* [COLLECTED MATERIAL]:
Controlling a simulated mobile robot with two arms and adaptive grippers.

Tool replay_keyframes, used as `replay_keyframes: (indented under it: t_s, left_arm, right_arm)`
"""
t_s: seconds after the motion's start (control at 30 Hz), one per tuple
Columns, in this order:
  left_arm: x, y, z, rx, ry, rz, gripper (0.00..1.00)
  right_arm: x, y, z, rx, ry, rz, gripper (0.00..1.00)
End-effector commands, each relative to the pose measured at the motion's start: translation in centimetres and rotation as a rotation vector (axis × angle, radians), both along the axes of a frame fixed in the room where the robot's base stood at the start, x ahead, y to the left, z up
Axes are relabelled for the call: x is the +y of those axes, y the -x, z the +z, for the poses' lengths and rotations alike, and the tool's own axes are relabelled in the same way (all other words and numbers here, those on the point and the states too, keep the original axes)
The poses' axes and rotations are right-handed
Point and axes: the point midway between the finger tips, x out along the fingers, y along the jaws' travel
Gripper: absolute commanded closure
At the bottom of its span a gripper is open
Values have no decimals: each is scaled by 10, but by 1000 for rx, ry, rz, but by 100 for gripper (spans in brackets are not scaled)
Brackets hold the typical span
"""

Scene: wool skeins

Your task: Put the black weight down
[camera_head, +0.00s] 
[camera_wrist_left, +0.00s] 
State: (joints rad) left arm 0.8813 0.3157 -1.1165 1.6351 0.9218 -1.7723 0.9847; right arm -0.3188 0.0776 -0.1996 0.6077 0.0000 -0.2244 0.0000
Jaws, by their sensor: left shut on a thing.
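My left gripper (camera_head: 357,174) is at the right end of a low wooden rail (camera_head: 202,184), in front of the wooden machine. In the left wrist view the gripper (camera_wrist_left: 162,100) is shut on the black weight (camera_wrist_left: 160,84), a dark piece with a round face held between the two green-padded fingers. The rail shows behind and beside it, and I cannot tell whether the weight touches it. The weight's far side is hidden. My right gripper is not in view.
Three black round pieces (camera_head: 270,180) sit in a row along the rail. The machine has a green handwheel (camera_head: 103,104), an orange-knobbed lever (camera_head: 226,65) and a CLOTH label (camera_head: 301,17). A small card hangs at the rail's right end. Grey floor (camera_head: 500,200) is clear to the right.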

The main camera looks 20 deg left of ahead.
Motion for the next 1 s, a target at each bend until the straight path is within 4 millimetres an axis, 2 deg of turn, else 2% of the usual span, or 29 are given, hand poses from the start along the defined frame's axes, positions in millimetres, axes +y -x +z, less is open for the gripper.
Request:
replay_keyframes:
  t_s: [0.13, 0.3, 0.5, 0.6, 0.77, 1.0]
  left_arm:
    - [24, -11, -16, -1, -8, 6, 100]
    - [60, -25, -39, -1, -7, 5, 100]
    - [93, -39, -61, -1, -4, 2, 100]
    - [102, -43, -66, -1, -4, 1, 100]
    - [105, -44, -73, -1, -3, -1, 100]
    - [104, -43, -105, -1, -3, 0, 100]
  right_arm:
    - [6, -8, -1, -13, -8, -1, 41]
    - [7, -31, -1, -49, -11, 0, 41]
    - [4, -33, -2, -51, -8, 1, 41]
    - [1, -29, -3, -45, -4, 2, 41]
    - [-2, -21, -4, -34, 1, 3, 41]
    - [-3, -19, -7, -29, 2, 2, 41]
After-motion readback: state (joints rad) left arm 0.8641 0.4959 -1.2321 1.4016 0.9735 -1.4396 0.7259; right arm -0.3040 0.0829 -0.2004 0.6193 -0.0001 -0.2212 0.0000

* [SHORT TASK]: Check each line above for the word "open" and say how many have it, with nothing else.

* [SOLUTION BELOW]: 2